Et ce n’est que maintenant, lisant l’étude d’Edmund White, que j’apprends que vers

la fin de sa vie il est passé dans l’Inde, et qu’il en a été profondément touché : que,

simplement, il a su y reconnaître la dimension spirituelle, qu’il en a été conscient.

Je suis reconnaissant de cela, pour lui, et en soi. Je n’aurais pu l’espérer.

Mais c’était évidemment indispensable qu’il y puise à son tour, dans le corps, car

sans cela il n’aurait eu pour comprendre sa vie et son parcours que le regard,

combien insuffisant, de tous ceux qu’il avait côtoyés.

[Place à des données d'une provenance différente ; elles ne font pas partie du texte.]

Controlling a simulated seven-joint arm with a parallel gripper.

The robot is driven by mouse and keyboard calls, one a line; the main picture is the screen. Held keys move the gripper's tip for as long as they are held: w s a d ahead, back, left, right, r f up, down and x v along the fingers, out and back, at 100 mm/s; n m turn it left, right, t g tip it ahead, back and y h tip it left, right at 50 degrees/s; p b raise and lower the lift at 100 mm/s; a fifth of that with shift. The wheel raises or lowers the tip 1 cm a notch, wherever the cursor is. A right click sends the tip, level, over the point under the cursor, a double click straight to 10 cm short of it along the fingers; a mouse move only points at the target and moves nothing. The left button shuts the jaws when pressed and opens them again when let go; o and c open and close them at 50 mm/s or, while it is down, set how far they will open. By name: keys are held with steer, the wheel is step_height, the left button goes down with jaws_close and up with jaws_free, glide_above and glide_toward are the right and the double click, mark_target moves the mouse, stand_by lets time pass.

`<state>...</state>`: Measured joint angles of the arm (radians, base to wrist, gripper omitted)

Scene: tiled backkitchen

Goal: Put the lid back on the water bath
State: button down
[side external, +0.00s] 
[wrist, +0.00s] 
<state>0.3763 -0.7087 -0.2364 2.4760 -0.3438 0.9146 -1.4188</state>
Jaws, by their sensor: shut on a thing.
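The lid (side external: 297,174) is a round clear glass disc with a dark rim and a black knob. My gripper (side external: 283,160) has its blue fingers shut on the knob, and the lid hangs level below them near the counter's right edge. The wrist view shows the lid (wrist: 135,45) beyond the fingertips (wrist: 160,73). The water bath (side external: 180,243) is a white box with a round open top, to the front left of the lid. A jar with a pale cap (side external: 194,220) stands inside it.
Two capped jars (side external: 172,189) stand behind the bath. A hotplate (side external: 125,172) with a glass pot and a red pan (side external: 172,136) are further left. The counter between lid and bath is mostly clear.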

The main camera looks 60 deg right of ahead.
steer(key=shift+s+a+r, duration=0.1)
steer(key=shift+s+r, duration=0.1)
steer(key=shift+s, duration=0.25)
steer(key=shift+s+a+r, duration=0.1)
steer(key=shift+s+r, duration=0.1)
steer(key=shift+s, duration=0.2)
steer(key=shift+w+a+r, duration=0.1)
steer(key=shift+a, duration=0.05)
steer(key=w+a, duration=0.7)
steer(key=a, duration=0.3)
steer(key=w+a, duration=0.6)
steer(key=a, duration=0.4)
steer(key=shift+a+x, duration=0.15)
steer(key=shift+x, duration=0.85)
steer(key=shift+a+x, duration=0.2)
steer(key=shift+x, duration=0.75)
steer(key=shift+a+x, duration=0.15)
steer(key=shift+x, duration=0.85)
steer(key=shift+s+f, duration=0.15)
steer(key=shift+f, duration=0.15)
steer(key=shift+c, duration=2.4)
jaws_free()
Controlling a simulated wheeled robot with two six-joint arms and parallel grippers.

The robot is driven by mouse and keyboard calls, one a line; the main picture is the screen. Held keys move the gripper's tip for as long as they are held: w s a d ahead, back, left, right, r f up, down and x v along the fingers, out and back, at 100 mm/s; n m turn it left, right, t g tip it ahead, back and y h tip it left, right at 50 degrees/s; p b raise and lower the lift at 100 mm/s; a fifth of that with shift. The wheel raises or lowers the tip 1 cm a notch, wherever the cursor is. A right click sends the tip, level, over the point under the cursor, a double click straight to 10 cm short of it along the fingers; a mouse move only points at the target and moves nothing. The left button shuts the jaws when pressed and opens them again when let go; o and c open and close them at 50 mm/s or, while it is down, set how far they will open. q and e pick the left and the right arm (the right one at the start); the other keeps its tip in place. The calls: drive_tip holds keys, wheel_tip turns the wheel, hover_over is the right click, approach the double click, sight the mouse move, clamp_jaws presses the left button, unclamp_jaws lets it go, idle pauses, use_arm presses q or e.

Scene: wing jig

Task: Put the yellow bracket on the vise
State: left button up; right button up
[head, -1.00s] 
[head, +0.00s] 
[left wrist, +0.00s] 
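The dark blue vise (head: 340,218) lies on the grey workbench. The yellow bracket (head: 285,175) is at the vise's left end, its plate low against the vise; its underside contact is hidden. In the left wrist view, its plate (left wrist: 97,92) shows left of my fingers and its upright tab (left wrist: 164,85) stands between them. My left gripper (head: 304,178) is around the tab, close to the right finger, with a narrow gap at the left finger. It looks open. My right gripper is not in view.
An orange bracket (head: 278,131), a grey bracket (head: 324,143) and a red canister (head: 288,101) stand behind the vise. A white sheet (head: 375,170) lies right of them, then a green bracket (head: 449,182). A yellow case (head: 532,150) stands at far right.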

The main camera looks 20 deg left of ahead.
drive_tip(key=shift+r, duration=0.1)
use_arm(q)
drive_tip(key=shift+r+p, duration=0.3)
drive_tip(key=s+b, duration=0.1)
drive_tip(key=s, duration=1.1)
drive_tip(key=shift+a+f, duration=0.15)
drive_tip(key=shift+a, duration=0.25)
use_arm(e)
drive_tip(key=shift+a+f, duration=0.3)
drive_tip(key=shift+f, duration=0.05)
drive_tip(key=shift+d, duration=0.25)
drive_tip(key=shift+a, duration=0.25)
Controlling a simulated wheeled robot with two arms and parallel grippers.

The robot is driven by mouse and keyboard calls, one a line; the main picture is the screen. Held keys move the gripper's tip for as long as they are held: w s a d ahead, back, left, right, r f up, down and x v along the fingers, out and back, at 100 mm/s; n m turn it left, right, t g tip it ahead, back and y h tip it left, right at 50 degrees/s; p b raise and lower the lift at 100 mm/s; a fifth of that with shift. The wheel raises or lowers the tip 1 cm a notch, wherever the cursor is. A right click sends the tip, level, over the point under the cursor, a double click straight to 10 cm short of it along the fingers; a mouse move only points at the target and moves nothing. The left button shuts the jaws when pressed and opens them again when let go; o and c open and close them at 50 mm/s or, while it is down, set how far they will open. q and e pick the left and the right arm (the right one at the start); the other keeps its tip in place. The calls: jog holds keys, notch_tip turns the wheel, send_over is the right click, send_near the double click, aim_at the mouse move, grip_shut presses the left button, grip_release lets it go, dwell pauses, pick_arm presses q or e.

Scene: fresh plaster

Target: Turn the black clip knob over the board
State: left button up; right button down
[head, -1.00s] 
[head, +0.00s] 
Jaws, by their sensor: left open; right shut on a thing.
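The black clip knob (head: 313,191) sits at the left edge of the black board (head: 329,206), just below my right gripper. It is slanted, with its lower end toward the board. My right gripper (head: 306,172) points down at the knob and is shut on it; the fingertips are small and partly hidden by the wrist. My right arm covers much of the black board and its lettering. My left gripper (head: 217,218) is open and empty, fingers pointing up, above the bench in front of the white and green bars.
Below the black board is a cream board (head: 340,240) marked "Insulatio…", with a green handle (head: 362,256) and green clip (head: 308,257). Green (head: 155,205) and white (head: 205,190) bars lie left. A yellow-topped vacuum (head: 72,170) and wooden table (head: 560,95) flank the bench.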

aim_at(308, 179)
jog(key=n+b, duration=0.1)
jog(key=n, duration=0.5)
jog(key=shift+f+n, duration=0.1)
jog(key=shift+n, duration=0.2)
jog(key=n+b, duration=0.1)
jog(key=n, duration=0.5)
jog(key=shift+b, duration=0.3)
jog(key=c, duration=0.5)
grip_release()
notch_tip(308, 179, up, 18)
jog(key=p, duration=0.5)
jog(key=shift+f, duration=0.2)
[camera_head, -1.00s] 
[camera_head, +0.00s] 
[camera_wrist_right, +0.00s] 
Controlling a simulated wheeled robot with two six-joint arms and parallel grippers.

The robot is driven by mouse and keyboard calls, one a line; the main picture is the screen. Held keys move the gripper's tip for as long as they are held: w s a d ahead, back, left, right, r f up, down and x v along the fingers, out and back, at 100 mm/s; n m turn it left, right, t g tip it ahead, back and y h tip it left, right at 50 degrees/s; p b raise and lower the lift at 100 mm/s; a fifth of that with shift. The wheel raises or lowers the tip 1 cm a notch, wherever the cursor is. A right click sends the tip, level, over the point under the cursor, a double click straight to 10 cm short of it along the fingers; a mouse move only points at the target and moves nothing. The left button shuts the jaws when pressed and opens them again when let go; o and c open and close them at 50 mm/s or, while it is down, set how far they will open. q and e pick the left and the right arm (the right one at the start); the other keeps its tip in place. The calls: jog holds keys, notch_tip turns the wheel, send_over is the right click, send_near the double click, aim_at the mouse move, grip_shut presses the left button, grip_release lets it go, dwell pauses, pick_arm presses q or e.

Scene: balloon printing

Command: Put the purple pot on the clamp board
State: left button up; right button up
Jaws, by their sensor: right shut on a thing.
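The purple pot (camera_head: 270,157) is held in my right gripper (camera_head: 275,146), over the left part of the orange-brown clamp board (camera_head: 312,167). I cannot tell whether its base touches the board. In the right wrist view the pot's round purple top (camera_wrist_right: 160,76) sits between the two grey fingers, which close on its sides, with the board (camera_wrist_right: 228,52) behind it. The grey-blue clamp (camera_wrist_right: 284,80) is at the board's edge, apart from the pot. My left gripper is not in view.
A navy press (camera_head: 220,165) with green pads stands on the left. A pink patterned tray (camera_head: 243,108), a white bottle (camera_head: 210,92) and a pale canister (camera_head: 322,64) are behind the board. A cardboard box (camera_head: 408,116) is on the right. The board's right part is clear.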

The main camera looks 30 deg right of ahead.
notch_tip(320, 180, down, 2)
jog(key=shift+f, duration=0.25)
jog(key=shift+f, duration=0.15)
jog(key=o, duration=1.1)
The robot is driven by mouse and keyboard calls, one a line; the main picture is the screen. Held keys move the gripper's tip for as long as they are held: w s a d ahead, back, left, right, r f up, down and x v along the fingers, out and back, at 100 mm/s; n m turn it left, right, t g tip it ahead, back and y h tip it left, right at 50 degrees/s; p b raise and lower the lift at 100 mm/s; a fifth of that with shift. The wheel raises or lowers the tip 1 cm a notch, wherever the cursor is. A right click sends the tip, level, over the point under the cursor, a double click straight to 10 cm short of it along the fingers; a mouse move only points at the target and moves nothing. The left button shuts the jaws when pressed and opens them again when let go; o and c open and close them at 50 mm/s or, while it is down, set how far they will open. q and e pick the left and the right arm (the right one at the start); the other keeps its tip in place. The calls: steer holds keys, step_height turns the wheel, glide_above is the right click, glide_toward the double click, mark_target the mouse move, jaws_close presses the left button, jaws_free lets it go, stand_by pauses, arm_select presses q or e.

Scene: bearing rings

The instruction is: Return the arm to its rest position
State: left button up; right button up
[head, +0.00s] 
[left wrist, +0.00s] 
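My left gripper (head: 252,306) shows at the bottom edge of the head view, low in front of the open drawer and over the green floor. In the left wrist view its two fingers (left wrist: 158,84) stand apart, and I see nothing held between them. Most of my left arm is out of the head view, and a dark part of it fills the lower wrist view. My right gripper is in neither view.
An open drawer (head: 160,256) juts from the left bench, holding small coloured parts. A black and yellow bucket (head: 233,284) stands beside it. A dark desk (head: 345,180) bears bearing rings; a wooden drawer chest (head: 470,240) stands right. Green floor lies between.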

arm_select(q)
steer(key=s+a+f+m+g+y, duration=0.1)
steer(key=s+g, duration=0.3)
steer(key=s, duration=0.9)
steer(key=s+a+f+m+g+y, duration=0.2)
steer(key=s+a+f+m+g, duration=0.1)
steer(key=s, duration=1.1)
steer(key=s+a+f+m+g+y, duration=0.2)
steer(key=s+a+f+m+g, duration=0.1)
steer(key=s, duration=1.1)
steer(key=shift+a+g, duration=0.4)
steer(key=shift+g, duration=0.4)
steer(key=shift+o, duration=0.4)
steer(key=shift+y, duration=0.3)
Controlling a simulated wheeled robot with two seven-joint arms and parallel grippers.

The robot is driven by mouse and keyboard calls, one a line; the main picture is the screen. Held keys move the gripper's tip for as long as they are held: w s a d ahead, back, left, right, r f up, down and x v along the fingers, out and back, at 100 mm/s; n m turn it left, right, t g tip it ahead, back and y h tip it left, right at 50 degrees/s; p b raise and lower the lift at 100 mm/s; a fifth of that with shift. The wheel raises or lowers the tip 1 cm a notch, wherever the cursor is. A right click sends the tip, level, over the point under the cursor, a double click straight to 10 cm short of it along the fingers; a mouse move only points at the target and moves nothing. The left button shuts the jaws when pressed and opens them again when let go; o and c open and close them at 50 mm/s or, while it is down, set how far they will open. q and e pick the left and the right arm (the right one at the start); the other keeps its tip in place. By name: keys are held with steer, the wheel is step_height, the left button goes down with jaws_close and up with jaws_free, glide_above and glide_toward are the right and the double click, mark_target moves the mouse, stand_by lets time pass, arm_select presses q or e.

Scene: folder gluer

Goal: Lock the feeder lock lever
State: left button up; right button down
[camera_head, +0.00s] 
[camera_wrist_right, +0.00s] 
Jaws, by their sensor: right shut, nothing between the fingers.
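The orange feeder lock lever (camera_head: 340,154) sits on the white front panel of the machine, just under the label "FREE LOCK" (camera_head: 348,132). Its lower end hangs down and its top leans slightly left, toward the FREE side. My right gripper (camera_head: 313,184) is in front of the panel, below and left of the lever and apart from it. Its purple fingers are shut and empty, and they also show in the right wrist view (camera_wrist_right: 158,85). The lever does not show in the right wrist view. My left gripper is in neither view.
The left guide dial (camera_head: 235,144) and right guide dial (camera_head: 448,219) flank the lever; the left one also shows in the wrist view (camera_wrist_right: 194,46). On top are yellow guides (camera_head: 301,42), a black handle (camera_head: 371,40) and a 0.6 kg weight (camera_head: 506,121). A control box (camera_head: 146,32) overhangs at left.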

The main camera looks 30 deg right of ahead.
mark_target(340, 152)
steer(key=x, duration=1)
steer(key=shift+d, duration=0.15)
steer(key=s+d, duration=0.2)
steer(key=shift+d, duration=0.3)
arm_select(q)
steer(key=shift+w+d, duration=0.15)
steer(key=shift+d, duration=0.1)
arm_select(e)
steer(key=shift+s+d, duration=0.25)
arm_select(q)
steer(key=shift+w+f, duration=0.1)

De sa présence, ce n’était pas une charge sexuelle qui émanait vers moi, ni même

une charge émotionnelle ; c’étaient plutôt comme des fondements, ceux de toute

une position relationnelle.

Alors qu’à la même époque et dans le même appartement, c’était d’un autre ami –

ami de F.J et de C mais aussi mon ami, si petit je fusse, car il y avait toujours le

sens d’une unité que nous formions lorsque nous étions ensemble, et l’appartement

était si petit aussi, tout s’y déroulait en ma présence et l’incluant -, un Algérien,

Salah, c’était de lui que je recevais, me tournant vers lui et lui m’accueillant, seul

avec moi, la charge sexuelle et émotionnelle, le goût sensuel et l’expérience

animée, sinon animale. Sans drame, tout simplement, sans même le sens d’un

conflit moral, des gestes d’une intimité qui pour moi reste toujours associée et liée

à l’amitié : il s’asseyait tranquillement sur une chaise et me laissait m’approcher

debout devant lui, entre ses jambes, et ouvrir sa braguette et le regarder là, cette

richesse soyeuse et vivante, pleine de force secrète ; peut-être je le touchais, mais

ce n’était pas un acte sexuel au sens où cela ne l’excitait pas ; il ne faisait pas abus

de mon innocence ou de ma curiosité pour son propre plaisir, c’était plus doux, plus

profond et plus déterminant.

Ce qui liait C et F.J, mes deux parents, à leurs amis algériens, que ce fut en Algérie

même ou en France, était justement et simplement cela : l’amitié ; et la richesse de

l’émotion, cette sorte de complétude qu’ils avaient chacun et ensemble éprouvées

lors de leurs séjours en Algérie – une rencontre d’où s’était progressivement tissée

une solidarité librement choisie. L’engagement pour la cause de l’Indépendance

Algérienne ne fut, je crois, qu’une conséquence naturelle et une expression de cette

complétude première.

C était très belle, d’une beauté centrée, comme la densité de la mer, qui ne

s’exhibait pas et n’avait nul besoin de se proclamer : une féminité qui

s’accomplissait sans réserves ni excès.

Et Salah, comme nos autres amis algériens, l’admirait et la célébrait, avec la même

discrétion, la même sensualité contenue, et le respect de l’amitié : s’ils lui offraient

des fleurs, un présent, ce n’était pas par devers F.J, mais en hommage transparent.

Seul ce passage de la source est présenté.